Nextspace is currently growing at a clip, with expansion plans focused on larger enterprise and government projects, dedicated to creating the next generation of digital twin technology, centred around the latest in cloud and web computing services.

Betting on Bruce

Nextspace’s key product for doing just that is Bruce, a SaaS digital twin offering that unifies multiple data types into a single, open standards data model, helping digital engineers create powerful digital twins quickly and easily.

It’s the culmination of the work Mark started 30 years ago, work that has evolved into a complete digital ontology management system. With the Bruce technology, creating digital twins integrated with CAD,BIM, GIS, IoT, Point Clouds/LIDAR and other data, is faster and easier than ever before.

It has taken some time to get to this point, but that’s understandable. Some of Mark’s ideas have been considerably ahead of the curve, and it’s taken advances in cloud-tech, IoT, high-speed communications, open APIs, hand-held 3D display devices, web-based rendering and VR, AR, and AI to bring those ideas to fruition.

Revolutions may happen overnight, but evolution takes a little longer.

The financial support that Right Hemisphere and Nextspace have received from the private and public sectors is beginning to pay even greater dividends. Wider demand for this technology is here and Nextspace is focused on creating the next generation of digital twin technology: a platform-based approach that can integrate this real-world data from these myriad IT systems and data schemas.

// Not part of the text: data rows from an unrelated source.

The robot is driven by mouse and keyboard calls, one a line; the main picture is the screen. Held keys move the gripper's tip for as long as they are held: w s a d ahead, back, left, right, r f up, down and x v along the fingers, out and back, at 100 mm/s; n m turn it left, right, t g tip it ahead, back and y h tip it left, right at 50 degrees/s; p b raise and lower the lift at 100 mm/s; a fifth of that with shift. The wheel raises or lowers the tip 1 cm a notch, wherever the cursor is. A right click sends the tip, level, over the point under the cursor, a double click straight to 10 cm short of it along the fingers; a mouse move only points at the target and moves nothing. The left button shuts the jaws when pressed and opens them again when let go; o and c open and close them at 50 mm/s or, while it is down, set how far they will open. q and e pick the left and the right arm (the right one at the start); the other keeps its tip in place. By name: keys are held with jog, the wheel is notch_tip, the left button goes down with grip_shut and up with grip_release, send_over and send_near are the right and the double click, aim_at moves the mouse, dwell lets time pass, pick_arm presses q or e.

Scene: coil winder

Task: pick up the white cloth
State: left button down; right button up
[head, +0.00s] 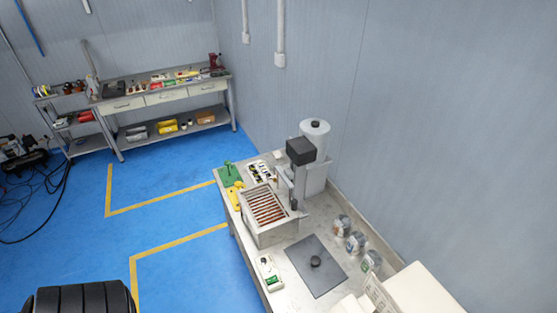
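I cannot make out a white cloth with certainty. A small whitish piece (347,304) shows at the bottom edge of the near workbench (305,232), cut off by the frame; I cannot tell whether it is cloth. Neither of my grippers is in view, so what they hold cannot be seen.
The bench holds a tray of copper-coloured rods (267,208), a grey plate with a black knob (316,262), several jars (356,242), a tall white cylinder (315,165) and a green-marked device (269,272). A white block (420,288) stands right. Blue floor (180,240) lies left.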

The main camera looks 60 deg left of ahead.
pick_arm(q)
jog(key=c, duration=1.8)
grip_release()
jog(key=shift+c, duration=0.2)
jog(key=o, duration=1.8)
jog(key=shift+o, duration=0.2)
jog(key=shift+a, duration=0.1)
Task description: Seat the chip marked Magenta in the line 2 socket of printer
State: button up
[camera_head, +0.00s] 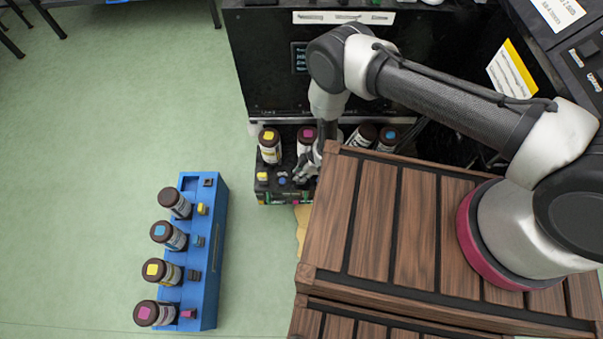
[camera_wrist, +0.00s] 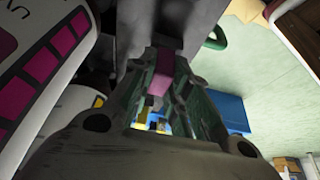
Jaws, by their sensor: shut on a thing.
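My gripper (camera_head: 304,174) reaches down at the front ledge of the black printer (camera_head: 265,65). In the wrist view my gripper (camera_wrist: 160,88) is shut on a small magenta chip (camera_wrist: 158,83). In the head view the fingers hide that chip and the socket near it, so I cannot tell whether the chip touches the socket. A magenta-capped bottle (camera_head: 307,133) stands just behind the gripper. A yellow chip (camera_head: 262,177) and a small blue piece (camera_head: 282,181) sit on the ledge to the left. A large magenta-marked bottle label (camera_wrist: 45,75) fills the wrist view's left side.
A yellow-capped bottle (camera_head: 269,145) and a blue-capped bottle (camera_head: 388,138) also stand on the ledge. A blue rack (camera_head: 213,270) on the green floor holds several bottles and chips, including another magenta chip (camera_head: 187,313). A wooden crate (camera_head: 395,215) stands close at right.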

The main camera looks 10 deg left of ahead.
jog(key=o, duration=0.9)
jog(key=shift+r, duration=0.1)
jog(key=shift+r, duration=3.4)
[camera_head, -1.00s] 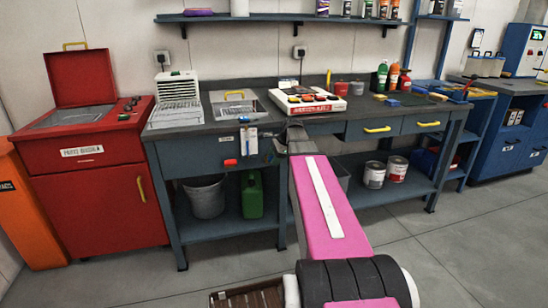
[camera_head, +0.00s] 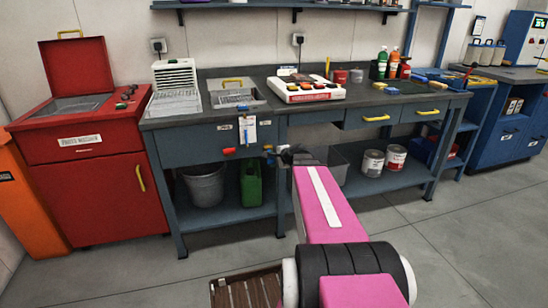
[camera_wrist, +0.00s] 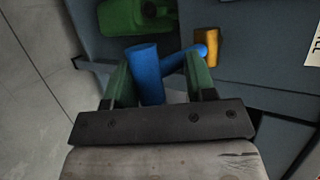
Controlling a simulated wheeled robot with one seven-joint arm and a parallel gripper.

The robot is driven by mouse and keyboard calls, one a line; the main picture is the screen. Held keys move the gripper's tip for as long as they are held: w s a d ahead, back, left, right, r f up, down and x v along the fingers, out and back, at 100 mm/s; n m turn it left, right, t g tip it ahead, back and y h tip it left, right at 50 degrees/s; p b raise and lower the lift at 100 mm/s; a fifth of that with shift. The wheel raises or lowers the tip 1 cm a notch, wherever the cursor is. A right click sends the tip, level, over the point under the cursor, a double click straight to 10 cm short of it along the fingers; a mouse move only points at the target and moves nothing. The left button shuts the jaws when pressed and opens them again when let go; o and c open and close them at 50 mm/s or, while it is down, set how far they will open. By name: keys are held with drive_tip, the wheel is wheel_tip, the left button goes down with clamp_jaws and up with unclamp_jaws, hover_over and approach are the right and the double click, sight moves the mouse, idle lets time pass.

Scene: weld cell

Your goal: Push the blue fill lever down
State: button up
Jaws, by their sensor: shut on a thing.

If they Nextspace can pull it off, the payoff will be huge. Not just because they will it have developed a data interoperability platform that makes it simpler, faster, and cheaper for digital engineers to create digital twins, but because such a platform has the potential to democratise digital twin technology itself, revolutionising the way we think about design, construction, operation and management across industry and government.

Over the longer term, this technology could profoundly impact almost all areas of life, and ultimately create a more predictable, more efficient and less wasteful world.